Puppet show round-up from the Edinburgh Festival
- Suzanne Black
- 16 August 2009
This article is from 2009.
Rounding up the best acts made of socks, sponges and foam
Puppetry acts are the black sheep of the performing arts family: indulged but not held in serious regard. Shitty Deal Puppet Theatre Company’s Oh! What a Shitty War (●●) recounts the history of warfare with hand puppets. Mistaking the charmingly homemade for a pile of old tat, the politics are juvenile and the only good bits are nicked from Team America: World Police. Meanwhile, Puppet Grinder Cabaret (●●) promises anarchic, inventive and adult ventriloquism, puppetry and short films but the acts are uninspired, with the sole exception of a papier-mâché stripper.

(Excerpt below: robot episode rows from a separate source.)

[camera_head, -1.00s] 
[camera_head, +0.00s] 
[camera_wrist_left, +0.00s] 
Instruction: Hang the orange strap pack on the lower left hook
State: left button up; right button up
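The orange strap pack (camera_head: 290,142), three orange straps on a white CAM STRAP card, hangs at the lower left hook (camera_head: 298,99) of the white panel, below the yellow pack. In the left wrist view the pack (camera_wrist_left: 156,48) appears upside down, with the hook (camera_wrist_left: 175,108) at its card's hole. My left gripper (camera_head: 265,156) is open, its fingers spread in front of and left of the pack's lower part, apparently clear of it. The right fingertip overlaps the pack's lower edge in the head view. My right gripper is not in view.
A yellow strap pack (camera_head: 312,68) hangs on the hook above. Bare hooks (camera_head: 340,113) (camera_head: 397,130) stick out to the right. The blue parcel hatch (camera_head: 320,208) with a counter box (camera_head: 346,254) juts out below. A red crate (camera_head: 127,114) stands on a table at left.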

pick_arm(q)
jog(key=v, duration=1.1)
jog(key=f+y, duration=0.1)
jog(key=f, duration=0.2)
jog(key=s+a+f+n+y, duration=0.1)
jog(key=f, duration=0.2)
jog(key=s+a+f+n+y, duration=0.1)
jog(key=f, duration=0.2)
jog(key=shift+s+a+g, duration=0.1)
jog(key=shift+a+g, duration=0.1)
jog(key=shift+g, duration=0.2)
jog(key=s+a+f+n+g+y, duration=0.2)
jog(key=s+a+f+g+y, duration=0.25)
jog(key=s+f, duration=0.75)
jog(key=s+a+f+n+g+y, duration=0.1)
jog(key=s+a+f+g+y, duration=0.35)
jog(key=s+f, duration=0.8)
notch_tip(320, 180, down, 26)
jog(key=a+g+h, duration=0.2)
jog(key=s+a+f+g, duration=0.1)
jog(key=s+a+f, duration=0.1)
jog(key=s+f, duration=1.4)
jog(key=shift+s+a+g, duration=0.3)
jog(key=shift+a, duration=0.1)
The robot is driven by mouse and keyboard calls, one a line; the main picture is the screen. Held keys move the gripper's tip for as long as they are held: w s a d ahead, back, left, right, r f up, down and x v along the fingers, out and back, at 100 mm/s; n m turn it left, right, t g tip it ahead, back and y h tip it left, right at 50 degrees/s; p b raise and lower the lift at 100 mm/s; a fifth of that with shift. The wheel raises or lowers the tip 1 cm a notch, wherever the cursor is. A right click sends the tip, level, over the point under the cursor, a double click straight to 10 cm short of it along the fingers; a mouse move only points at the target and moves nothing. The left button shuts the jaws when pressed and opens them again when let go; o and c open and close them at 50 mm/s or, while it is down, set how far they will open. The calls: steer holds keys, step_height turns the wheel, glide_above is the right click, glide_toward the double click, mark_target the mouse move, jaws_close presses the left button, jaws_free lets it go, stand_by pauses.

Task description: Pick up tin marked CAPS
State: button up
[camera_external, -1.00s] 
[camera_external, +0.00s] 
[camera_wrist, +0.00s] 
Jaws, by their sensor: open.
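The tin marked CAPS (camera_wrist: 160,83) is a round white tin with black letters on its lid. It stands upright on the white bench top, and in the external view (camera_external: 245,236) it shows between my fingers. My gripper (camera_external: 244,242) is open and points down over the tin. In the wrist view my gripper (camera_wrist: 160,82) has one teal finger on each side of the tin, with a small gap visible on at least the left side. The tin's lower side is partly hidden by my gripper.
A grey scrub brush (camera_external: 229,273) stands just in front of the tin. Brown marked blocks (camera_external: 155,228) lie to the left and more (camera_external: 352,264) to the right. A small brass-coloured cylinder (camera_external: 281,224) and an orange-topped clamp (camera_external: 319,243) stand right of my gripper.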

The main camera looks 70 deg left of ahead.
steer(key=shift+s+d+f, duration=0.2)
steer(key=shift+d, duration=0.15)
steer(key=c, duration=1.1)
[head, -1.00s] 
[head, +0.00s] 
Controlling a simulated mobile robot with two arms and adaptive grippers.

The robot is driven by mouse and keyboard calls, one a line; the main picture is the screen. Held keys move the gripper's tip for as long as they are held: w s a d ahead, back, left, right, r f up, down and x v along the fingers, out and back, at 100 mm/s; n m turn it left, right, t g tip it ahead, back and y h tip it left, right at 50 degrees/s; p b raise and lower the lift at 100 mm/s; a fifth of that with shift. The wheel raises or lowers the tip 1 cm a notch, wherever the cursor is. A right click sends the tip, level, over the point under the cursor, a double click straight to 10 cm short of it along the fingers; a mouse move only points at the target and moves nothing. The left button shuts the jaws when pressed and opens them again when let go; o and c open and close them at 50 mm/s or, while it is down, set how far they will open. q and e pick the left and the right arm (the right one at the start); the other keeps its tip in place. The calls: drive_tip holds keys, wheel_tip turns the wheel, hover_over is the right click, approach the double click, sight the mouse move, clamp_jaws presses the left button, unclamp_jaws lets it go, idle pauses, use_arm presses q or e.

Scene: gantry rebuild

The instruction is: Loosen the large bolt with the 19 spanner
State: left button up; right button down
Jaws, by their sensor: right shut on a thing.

The Scottish Falsetto Sock Puppet Theatre Goes to Hollywood (●●●) with the mouthy socks’ now familiar blend of songs, bickering and topical gags bent around the theme of film genres to a solidly commercial result. Also proving that a family outcast can surpass expectations and turn a quick buck is Paul Zerdin: Sponge Fest (●●●). With excellent ventriloquism skills and a range of mischievous puppet characters, this Royal Variety Show staple offers dependable laughs to anyone who thinks Britain’s Got Talent is a worthwhile way to spend a Saturday evening.

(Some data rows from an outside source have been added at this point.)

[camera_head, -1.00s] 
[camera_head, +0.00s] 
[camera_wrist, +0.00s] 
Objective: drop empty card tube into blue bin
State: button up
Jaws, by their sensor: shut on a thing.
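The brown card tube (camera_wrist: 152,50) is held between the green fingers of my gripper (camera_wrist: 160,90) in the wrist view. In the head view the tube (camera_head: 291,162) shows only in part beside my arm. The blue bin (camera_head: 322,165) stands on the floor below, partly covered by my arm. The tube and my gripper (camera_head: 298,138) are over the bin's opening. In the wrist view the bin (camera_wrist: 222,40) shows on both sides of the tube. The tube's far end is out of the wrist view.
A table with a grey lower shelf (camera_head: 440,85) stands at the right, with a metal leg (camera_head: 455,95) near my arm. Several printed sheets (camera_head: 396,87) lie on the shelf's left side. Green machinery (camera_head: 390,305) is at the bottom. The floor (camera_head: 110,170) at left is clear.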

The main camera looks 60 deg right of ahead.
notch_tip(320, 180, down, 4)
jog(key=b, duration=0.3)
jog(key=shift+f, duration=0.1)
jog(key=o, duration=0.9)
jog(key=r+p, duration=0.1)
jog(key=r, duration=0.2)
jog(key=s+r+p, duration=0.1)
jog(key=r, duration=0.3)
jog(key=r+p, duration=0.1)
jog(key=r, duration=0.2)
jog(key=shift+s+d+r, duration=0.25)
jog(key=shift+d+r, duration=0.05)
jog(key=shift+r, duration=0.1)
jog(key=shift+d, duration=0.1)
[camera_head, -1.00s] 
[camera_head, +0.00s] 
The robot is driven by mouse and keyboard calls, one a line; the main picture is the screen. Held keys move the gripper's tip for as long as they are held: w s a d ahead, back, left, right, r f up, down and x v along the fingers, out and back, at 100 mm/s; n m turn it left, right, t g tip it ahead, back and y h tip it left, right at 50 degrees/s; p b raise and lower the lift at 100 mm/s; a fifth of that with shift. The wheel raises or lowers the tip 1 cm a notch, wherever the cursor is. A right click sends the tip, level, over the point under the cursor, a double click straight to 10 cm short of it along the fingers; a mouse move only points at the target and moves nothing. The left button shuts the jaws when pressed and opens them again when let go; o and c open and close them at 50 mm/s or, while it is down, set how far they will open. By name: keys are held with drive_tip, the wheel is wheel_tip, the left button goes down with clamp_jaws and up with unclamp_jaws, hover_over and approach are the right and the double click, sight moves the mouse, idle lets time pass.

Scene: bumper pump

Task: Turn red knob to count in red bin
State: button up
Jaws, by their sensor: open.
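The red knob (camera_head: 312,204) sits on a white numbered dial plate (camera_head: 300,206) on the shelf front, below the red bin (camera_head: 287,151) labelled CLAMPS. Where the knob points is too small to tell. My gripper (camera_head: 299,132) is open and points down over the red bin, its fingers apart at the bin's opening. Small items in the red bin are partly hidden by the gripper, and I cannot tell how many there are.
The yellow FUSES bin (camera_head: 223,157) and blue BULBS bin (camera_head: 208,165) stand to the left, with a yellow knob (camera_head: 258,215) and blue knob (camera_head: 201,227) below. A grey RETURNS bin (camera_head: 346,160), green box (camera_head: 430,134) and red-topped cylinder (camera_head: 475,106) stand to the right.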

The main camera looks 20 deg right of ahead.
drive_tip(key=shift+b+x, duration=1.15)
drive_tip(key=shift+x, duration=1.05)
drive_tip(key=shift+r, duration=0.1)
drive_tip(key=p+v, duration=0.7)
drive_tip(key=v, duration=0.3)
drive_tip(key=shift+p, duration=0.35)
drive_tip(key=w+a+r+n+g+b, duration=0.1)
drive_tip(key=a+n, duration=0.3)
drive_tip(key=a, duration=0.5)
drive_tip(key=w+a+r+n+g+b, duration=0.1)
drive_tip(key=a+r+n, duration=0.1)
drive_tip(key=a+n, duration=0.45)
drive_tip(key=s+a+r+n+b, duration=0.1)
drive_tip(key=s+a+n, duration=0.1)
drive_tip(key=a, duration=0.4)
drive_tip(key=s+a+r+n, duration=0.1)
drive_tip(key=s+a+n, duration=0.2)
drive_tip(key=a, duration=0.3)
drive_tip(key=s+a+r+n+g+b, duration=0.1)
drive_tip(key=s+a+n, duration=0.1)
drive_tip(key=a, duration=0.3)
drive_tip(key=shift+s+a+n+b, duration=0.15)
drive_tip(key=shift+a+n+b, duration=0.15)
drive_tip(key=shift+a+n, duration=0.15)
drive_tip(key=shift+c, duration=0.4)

At the opposite end of the taste spectrum is Randy’s Postcards from Purgatory (●●●●), the foul-mouthed saving grace of the much-maligned puppet fraternity. Randy is an alcoholic children’s entertainer in the midst of a break-up. A loveable loser in the style of John Cusack from High Fidelity, he narrates a self-deprecating tale leavened by musical numbers and made poignant by an affectingly honest delivery. The comedy on its own is of a high standard, so the fact that it’s delivered by an expertly manipulated puppet adds an extra layer of awe. Operated by Heath McIvor (of the excellent Sammy J in the Forest of Dreams), Randy proves that performers made of foam can give their human counterparts a run for their money, although they may need a hand to succeed.